You can begin to see that we are essentially forced into how Kolmogorov applied measure theory whether we like it or not. Sorry 'bout that!
Well, for a measure m, we want countable additivity. So, for disjoint measurable sets B(i), i = 1, 2, ..., we want
m(union B(i)) = sum m(B(i))
for some sloppy math notation since I can't type TeX here!
Usually m(A) is real with m(A) >= 0, and commonly we need to have m(X) = infinity so that m can take on value infinity.
We can also extend to m(A) any real number or any complex number.
Measure theory is the total cat's meow for Fourier theory!
To get a sigma algebra of measurable sets we want, commonly we start with a topology, that is, its collection of open sets, and ask for the unique smallest sigma algebra for which each open set is also a measurable set in the sigma algebra.

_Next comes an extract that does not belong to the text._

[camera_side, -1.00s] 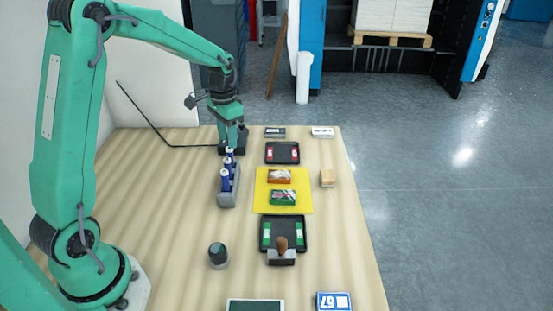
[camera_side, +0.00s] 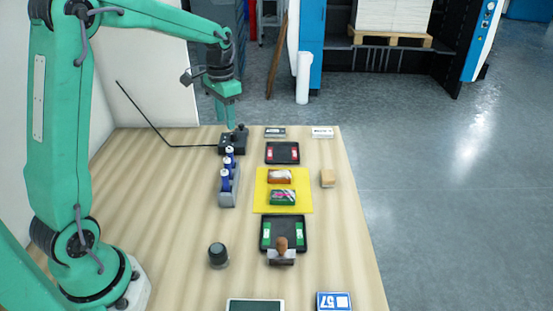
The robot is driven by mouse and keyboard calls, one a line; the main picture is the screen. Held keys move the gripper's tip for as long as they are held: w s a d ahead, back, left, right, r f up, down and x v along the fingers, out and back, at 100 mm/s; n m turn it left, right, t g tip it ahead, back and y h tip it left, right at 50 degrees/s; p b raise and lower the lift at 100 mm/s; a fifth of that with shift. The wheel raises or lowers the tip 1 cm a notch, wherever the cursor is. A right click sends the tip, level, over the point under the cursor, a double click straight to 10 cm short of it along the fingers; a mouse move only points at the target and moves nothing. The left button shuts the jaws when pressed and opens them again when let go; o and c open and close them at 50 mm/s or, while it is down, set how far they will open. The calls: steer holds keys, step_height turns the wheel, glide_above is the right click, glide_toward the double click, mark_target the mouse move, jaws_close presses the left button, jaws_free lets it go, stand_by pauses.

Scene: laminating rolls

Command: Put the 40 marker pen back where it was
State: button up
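Several blue marker pens (camera_side: 225,180) with pale tops stand upright in a grey rack (camera_side: 229,200) left of the yellow mat. Their labels are too small to read, so I cannot tell which is the 40 marker pen. My gripper (camera_side: 228,124) points down in the air, above and behind a black device with a knob (camera_side: 232,141) at the table's back edge. I see no pen in my gripper, but its fingertips are small and their gap is unclear.
A yellow mat (camera_side: 262,205) bears a brown box and a green box. Black trays (camera_side: 282,147) (camera_side: 268,246) lie behind and in front of it. A handled tool (camera_side: 282,248), a dark round pot (camera_side: 217,255) and a tan block (camera_side: 327,178) stand nearby.

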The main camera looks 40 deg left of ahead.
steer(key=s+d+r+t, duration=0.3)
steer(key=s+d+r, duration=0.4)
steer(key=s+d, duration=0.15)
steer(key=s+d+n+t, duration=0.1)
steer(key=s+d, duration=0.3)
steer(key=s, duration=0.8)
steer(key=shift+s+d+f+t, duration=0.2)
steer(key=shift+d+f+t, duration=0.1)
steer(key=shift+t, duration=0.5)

When we do this on the real line and assign the measure of intervals their ordinary length and extend that to as many subsets of the reals as we can, we get Lebesgue measure for the real line. We get a lot of sets! It's a tricky exercise, that uses the axiom of choice, even to construct a subset of the reals that is not Lebesgue measurable. Powerful theory!

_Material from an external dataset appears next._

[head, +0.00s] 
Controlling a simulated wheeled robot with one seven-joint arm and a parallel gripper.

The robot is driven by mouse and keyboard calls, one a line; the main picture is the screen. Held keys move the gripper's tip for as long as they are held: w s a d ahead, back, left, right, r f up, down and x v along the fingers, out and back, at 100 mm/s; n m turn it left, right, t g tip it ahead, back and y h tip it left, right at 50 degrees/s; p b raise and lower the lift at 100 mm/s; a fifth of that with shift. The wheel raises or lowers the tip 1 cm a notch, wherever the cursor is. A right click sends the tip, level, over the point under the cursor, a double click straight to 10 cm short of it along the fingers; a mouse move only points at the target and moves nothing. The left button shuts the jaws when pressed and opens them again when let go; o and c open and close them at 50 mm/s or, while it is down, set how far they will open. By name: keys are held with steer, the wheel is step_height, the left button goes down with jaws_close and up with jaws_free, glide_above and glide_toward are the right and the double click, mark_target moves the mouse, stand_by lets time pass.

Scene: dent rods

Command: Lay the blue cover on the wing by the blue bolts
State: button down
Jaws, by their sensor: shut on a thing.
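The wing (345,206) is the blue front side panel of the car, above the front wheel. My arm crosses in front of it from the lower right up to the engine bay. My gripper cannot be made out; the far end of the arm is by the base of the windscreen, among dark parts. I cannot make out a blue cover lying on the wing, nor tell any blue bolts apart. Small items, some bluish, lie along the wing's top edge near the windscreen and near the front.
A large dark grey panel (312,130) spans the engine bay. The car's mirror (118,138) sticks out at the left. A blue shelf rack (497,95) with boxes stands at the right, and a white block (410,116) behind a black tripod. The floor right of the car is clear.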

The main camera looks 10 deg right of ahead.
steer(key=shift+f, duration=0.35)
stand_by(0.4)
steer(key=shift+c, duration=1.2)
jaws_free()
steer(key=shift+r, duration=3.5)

Suppose we have spaces X and Y, each with a sigma algebra of subsets and a function
f: X --> Y
Then f is measurable if for each measurable subset B of Y f^(-1)(B) is also a measurable subset of X. In measure theory, when we integrate a function, we ask that it be measurable. In the usual cases, it's even tough to construct a function that is not measurable. Darned near any limit of measurable functions is also measurable -- super nice theory.
In probability theory, a random variable is just a measurable function where its domain is a probability space, that is, a sample space Omega with a sigma algebra of subsets script F and a probability measure P.
Of course, there's much more, stacks, shelves, racks of books as difficult as you wish, but the above is a simple, intuitive view from 10,000 feet up.
Or, measure theory is a nicer theory of area and area under a curve that in all the simple cases gives you just what you have been used to!